General summary was that she enjoyed the flight, my take off and climb was very nice (Yay, for once not getting told off for flying on instruments!), my turns were good – not gaining or losing altitude. The stalls were good but her one criticism would be I could perhaps be more forceful putting power back on and recovering faster (a repeat of the previous lessons comments really: Do it faster because for real you’ll be much lower). But all in all a very enjoyable flight.

Stalls are signed off…… lesson Circuit Flying! (Many hours of flying have been spent looking forward to this phase of the course).

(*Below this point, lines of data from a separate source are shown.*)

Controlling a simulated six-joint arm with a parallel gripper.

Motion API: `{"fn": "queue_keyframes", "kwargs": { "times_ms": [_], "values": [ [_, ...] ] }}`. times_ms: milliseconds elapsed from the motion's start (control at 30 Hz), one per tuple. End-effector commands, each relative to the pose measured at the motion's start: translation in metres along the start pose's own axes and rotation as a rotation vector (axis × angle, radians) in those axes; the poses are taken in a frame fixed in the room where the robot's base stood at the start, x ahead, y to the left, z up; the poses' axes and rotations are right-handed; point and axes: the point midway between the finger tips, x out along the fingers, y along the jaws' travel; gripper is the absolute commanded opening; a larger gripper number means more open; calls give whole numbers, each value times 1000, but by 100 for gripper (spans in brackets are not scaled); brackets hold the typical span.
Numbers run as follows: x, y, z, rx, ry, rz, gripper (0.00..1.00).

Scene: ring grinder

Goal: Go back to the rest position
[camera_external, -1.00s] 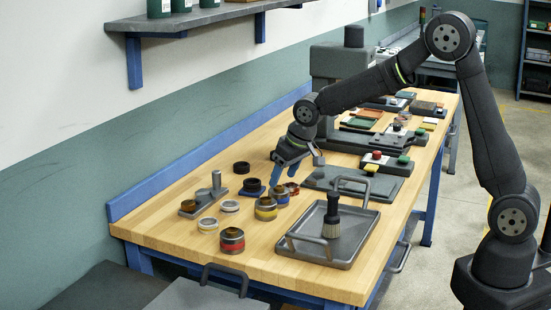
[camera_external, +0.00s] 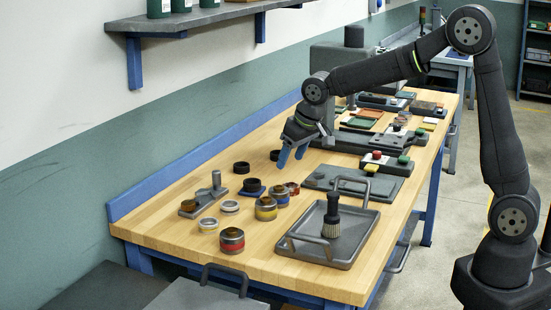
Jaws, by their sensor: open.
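My gripper (camera_external: 291,157) hangs over the wooden bench top, with its blue fingers pointing down and nothing seen between them. It is above and behind the group of small ring-shaped parts and apart from them. My arm arches from the right side of the picture over the bench.
Several banded cylinders, such as a yellow one (camera_external: 266,208) and a red one (camera_external: 231,240), stand on the bench (camera_external: 180,258). A grey tray (camera_external: 350,248) holds an upright brush (camera_external: 332,215). A machine with red and green buttons (camera_external: 377,155) stands behind. A shelf (camera_external: 200,20) is on the wall.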

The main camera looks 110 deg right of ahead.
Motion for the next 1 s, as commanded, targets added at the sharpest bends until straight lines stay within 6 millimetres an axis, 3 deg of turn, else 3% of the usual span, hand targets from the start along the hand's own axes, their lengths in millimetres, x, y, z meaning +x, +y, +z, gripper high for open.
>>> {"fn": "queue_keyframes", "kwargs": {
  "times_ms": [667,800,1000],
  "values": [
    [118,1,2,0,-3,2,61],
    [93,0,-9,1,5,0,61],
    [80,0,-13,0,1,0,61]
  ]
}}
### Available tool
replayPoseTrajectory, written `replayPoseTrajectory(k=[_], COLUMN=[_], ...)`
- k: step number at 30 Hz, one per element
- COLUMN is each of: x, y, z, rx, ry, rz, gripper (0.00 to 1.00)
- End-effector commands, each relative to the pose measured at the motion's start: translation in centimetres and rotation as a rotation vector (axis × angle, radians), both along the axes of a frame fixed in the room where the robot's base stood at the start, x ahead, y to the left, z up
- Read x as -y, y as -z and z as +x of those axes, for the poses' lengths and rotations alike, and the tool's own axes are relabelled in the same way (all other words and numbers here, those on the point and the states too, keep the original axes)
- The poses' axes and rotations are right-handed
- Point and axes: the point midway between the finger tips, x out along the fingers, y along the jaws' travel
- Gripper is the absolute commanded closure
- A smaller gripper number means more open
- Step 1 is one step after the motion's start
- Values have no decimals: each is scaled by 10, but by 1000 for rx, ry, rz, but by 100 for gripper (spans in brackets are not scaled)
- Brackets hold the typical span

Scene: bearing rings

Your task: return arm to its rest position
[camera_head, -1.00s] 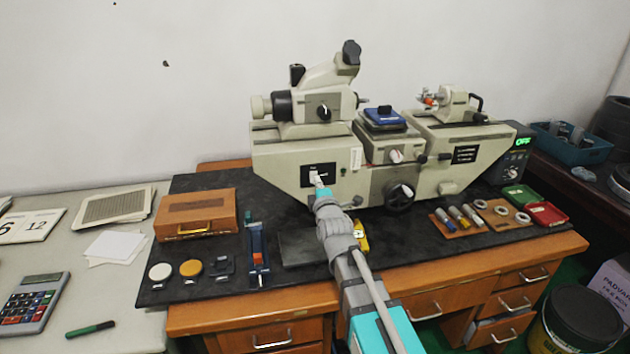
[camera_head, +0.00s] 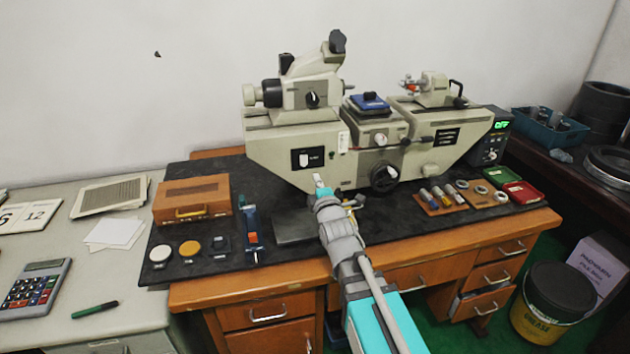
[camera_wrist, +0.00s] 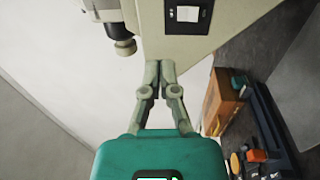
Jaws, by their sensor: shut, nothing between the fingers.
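My arm reaches up from the bottom of the head view. My gripper (camera_head: 320,182) is in front of the lower left part of the beige measuring machine (camera_head: 270,148), near its black switch plate (camera_head: 308,158). In the wrist view my gripper (camera_wrist: 159,66) has its two fingertips together, with nothing between them. The machine's beige underside (camera_wrist: 170,40) and the switch plate (camera_wrist: 187,14) show beyond the fingertips. A gap seems to lie between fingertips and machine, but its size is hard to tell. The machine's display (camera_head: 501,125) reads OFF.
A wooden box (camera_head: 192,200) and a blue stand (camera_head: 251,222) are left of my arm on the black mat (camera_head: 215,266). Several rings and cylinders lie on a wooden board (camera_head: 440,207) to the right, near green (camera_head: 500,176) and red (camera_head: 522,192) trays.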

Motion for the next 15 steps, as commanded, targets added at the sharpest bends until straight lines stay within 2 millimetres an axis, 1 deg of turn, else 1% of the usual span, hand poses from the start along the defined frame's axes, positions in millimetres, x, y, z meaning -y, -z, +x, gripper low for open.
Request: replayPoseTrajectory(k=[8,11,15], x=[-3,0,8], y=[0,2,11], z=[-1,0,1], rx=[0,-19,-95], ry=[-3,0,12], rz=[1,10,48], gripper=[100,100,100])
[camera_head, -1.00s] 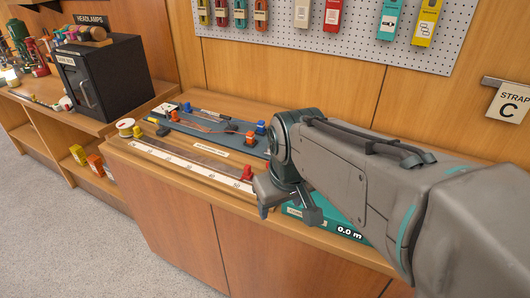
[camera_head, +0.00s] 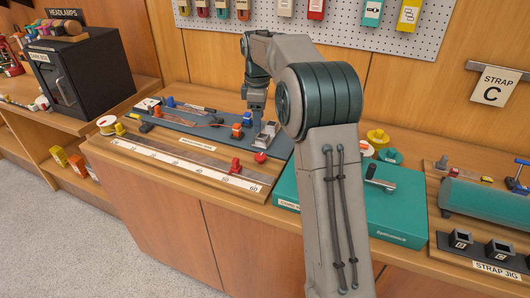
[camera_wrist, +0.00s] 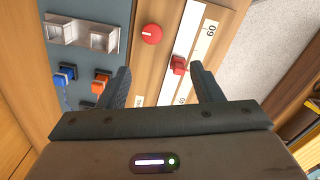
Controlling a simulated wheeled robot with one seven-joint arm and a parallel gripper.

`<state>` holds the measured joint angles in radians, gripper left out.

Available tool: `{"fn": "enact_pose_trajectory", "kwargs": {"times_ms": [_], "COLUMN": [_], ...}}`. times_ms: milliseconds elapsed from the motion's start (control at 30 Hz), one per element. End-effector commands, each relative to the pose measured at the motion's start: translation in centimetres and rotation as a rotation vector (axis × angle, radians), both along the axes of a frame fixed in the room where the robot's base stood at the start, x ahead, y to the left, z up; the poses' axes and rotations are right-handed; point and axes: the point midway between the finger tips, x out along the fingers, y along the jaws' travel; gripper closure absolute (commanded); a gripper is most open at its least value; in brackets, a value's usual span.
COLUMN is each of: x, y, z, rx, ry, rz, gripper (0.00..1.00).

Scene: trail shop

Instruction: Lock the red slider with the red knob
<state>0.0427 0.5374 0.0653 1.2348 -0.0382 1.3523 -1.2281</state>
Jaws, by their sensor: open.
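The red slider (camera_head: 235,166) sits on the white measuring rail (camera_head: 185,164), near its right end by the 60 mark. The round red knob (camera_head: 260,157) is on the wooden board just behind and right of the slider. In the wrist view the knob (camera_wrist: 151,34) shows a pale line across its face, and the slider (camera_wrist: 178,65) is on the rail beside it. My gripper (camera_head: 257,106) points down over the dark board behind the rail, apart from slider and knob. In the wrist view its two fingers (camera_wrist: 161,72) are spread with nothing held; the slider appears beyond them.
A metal bracket (camera_head: 265,136) stands on the blue-grey board under my gripper, beside orange (camera_head: 237,131) and blue (camera_head: 247,119) pegs. A teal case (camera_head: 390,215) lies right of the rail. A black box (camera_head: 85,75) is at left.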

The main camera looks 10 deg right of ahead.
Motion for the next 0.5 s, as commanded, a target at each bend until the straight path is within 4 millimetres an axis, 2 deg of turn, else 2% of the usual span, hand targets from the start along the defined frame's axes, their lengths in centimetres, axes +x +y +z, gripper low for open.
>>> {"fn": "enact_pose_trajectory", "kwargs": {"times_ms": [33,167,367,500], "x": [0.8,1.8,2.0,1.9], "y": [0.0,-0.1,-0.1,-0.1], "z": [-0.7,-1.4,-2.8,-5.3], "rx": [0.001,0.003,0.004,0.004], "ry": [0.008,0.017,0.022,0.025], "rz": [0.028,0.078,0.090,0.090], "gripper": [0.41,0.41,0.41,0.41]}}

Lesson 12: Spiral Dives (Cancelled) / Revising for Air Law

Friday, December 2nd, 2011 | Permalink

Well I guess I knew my luck on the weather wouldn’t last this late into the year.  Booked as back-to-back lessons the second part had to be cancelled (before I even got to the aero club, which is a rare thing) due to gusting winds going up to 36kts.   It’s a shame, as it’s always nice to tick related lessons off as close together as you can and then move on to the next topic, but it’ll get there – try again a week on Saturday and see what the gods of weather think about going flying then.

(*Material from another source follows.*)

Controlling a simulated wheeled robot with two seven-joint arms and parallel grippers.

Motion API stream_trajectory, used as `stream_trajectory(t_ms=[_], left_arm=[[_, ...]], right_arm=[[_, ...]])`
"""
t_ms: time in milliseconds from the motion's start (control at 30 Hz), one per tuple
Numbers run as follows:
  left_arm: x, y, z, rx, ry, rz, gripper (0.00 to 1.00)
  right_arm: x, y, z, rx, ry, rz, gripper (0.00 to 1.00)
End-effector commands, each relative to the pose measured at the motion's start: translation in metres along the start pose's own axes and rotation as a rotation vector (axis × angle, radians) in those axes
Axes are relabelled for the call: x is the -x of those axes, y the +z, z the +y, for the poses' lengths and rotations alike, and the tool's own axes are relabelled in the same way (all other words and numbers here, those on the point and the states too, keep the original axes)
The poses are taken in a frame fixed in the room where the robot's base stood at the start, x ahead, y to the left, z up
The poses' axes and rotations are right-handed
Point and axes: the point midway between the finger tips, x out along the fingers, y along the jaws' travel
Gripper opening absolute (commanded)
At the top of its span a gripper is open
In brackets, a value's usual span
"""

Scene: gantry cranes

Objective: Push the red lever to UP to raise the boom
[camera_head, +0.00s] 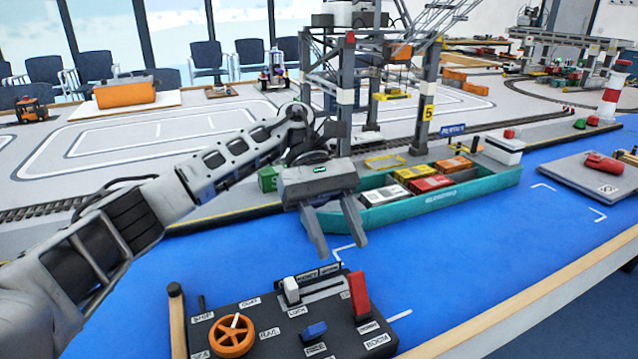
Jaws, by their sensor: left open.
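The red lever (359,293) stands up from the right side of the dark control panel (270,328), near the "BOOM" label. The panel lies at the front edge of the blue table, its bottom cut off by the frame. My left gripper (339,252) is open and empty, fingers pointing down, above and behind the panel and a little left of the red lever, apart from it. The grey crane (345,90) stands behind the gripper; its boom (425,22) slants up to the right at the top. My right gripper is not in view.
On the panel are a white lever (291,290), a blue lever (315,330) and an orange wheel (232,335). A green ship (440,196) with containers lies just behind the gripper. A grey barge (600,182) is at the right. The blue surface right of the panel is clear.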

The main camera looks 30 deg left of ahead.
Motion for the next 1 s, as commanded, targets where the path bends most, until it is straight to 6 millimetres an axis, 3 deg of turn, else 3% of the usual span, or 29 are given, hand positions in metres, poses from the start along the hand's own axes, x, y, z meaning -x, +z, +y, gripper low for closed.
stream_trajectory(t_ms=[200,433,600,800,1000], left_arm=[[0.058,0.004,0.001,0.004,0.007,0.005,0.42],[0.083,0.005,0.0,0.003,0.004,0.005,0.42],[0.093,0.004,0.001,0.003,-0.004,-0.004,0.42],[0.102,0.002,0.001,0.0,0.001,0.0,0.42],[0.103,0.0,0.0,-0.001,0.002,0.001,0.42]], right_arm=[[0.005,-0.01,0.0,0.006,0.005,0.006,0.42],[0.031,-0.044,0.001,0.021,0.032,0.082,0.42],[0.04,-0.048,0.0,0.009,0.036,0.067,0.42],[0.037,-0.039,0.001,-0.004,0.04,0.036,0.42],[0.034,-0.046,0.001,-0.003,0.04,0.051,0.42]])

Meanwhile I’ve been busy reading up on air law.  On a recommendation from someone at the aeroclub that the Simplifier was invaluable to them passing, my wife got me a copy (ordered while talking about it driving up the M6 – mobile Internet is a good thing!). I can see where they’re coming from, I’ve found it very useful in identifying my weaker areas of revision.

You don’t do it intentionally, but there are bits of the subject that will always interest you more then others.   Or chapters that are say 2-3 pages long which you never seem to flick to in the book…….those seem to be the areas that don’t get enough time spent on them and then when you pick a few sample questions from the simplifier book, you realise “ahhh maybe I need to go back and look at that topic again.”

Right now Search & Rescue, runway distances and associated names for each part – and finally when and for what the various air reports should be filed, all needs a bit more work.   The rest I’m beginning to feel quite confident about, so it’s coming together.